When the A’s traded Gio Gonzalez over the winter, one of the key prospects they got back in the deal was Nationals top catching prospect, Derek Norris.

After Kurt Suzuki hit .242 in 2010 and .237 last season, anyone analyzing the Gonzalez trade could see the A’s had landed their future backstop. Meanwhile, Suzuki is having the worst season of his career, hitting just .215 with zero home runs, nine walks and 43 strikeouts in 60 games this season.

Norris was called up from Sacramento by Oakland before Thursday’s game. He had been hitting .273 with eight home runs and 36 RBI at Sacramento.

In his debut on Thursday, Norris went hitless in three at-bats, but threw out Dee Gordon — one of the fastest players in the league — trying to steal. He also caught eight great innings from Travis Blackley.

The A’s can make all the claims they want that Suzuki isn’t going anywhere. But with the way that Billy Beane conducts business, I’d be genuinely shocked if Suzuki was still on the roster after the July 31 trade deadline.

Suzuki may not be having a good statistical season, but he plays a premium position at a time when plenty of teams in playoff contention could use a veteran behind the plate. Only 14 teams have a catcher than even qualifies for the batting title.

Among Suzuki’s likely future employers:

  • The Miami Marlins are four games out in the NL Wild Card race and haven’t gotten much production out of the catcher spot. Following two solid seasons, starter John Buck has had an awful 2012, batting just .168.
  • The Tampa Bay Rays are eight games over .500 and on top of the AL Wild Card standings despite perennial backup Jose Molina starting a majority of the games for the Rays. They have a stable of young, talented pitchers that would benefit from a veteran like Suzuki.
  • The Los Angeles Angels of Anaheim still regret trading away Mike Napoli before the 2011 season. Since then, they’ve had a revolving door at catcher. Hank Conger, their first round pick in 2006, has played bits and pieces the last three seasons, but hasn’t shown that he’s a major league catcher.

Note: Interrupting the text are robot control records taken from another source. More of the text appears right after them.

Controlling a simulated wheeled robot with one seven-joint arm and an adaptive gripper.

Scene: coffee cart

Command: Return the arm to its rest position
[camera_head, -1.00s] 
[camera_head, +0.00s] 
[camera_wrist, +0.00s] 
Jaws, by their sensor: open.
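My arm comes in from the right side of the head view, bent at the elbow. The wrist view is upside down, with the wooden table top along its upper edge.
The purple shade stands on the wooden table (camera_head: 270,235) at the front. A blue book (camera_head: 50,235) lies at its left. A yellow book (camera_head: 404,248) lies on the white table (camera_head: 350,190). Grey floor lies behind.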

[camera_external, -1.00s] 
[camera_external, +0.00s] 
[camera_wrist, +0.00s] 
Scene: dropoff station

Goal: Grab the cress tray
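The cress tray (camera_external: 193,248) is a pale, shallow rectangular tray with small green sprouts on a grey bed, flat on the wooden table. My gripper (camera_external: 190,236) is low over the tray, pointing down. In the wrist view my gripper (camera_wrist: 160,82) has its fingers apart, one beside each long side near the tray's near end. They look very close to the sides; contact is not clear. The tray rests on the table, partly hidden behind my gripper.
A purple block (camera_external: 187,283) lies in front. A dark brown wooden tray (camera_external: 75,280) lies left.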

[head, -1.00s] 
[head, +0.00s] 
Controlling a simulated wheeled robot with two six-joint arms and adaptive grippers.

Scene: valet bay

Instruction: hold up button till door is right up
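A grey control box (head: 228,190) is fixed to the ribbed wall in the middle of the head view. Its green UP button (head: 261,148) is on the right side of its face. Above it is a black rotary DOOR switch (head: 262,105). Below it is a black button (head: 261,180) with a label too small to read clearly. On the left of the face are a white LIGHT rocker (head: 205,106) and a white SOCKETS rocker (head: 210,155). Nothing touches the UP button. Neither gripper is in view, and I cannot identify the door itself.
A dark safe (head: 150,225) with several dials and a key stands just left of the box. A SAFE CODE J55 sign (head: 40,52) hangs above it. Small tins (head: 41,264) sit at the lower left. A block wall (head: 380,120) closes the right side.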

In the offseason, they acquired Chris Iannetta from Colorado, but he’s played in just 26 games and hit .197. Bobby Wilson and John Hester have been splitting time lately, but neither are the long-term answer.
  • Young Josh Thole has been holding his own for the New York Mets batting average-wise (.264), but in 43 games, he has just one home run and seven RBI.
  • The team that drafted Norris, the Nationals could themselves be in the market. Their starting catcher Wilson Ramos tore his right ACL May 12 and is out for the year. Jesus Flores is filling in admirably, but Suzuki would be a good fit with a young staff. He’d also be reunited with Gio Gonzalez.

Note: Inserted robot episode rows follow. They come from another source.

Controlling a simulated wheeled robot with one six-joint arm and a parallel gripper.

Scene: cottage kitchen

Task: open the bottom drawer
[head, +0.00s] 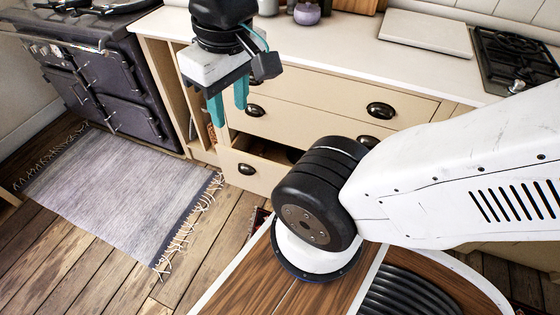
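The bottom drawer (236,181) is in the cream cabinet below two other drawers. It stands partly out, with a dark gap into its inside above its front. Its dark cup handle (247,169) shows at the left; its right part is hidden behind my arm. My gripper (228,104) hangs above and to the left of this drawer, in front of the upper drawers' left end. Its two teal fingers point down and are apart, with nothing seen between them. It looks clear of the bottom drawer's handle.
The middle drawer (310,132) and top drawer (325,92) look shut. An open shelf bay (176,85) and black stove (105,85) stand to the left. A fringed rug (125,190) lies on the wooden floor. The counter (335,45) is above the drawers.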

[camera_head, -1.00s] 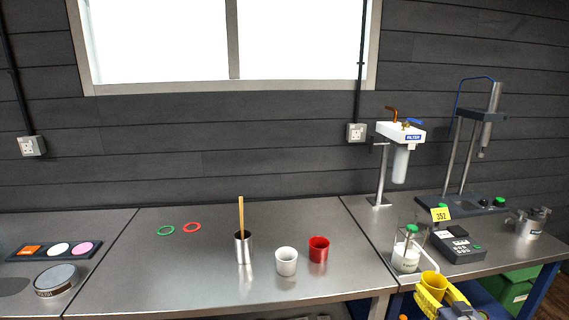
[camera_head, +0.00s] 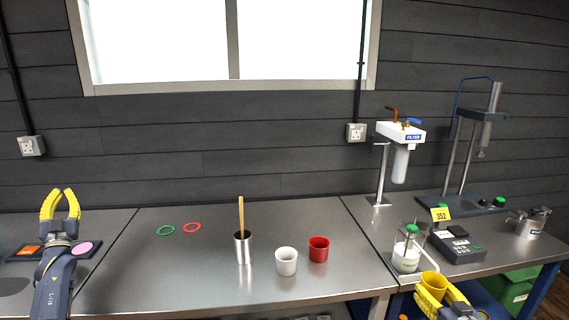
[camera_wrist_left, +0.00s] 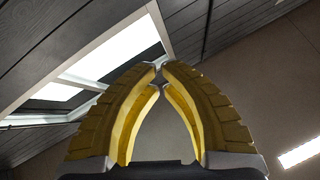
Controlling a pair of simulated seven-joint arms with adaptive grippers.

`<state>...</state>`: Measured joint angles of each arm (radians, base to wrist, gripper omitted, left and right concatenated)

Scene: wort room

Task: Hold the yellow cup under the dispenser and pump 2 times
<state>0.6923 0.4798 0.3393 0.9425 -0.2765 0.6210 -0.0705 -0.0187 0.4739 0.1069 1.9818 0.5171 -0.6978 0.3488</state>
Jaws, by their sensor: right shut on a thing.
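The yellow cup (camera_head: 433,282) is held upright in the lower right of the head view. My right gripper (camera_head: 431,293) is shut on it. The cup is in front of and slightly right of the dispenser, a white bottle (camera_head: 406,258) with a green pump head (camera_head: 412,229), not visibly under its spout. My left gripper (camera_head: 61,196) is raised at the far left, fingers pointing up, empty, far from the dispenser. Its yellow fingers curve towards each other with a gap between them; they also show in the left wrist view (camera_wrist_left: 159,72).
A white cup (camera_head: 286,262), a red cup (camera_head: 319,249) and a metal beaker with a stick (camera_head: 243,249) stand mid-table. A green ring (camera_head: 166,230) and a red ring (camera_head: 192,227) lie behind. A scale-like device (camera_head: 457,247) and a filter stand (camera_head: 381,180) are near the dispenser.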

The A’s are playing this smart. They brought Norris up five weeks before the trade deadline so that he can learn from Suzuki. And to Suzuki’s credit, he told The Oakland Tribune’s Joe Stiglich that he’s embracing the role of teacher.

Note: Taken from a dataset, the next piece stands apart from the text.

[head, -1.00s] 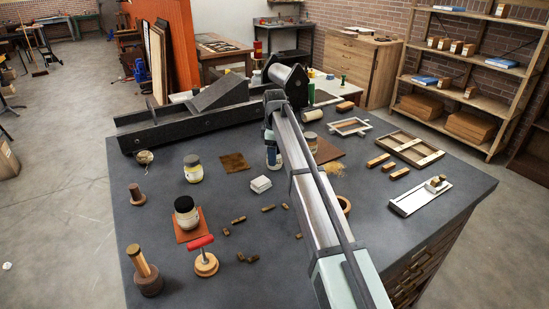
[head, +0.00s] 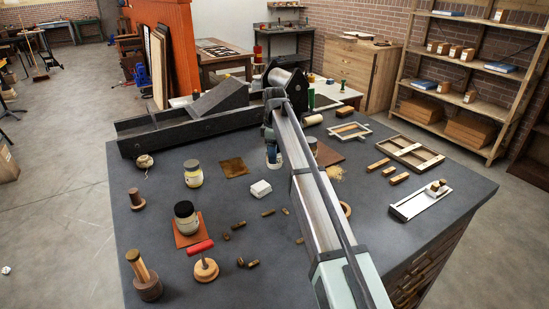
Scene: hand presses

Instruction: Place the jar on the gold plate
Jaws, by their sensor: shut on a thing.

Manager Bob Melvin downplayed speculation that Suzuki will be traded soon, telling Stiglich that the incumbent will still get his share of playing time:

“This is more about both of them co-existing – the guy who’s your catcher of present and the guy potentially is your catcher of the future. Make no mistake, with (Norris) here, he’s gonna play some. They’re both going to play. It’s also going to give me an opportunity to rest Kurt a little bit more.”

That’s obviously the politically correct answer. If Norris plays well over the next three weeks, you can expect to hear plenty of rumors involving Suzuki. Of course, Beane’s plan could change if Norris struggles. But if you’re an A’s fan, you should start to prepare yourself for life without Suzuki.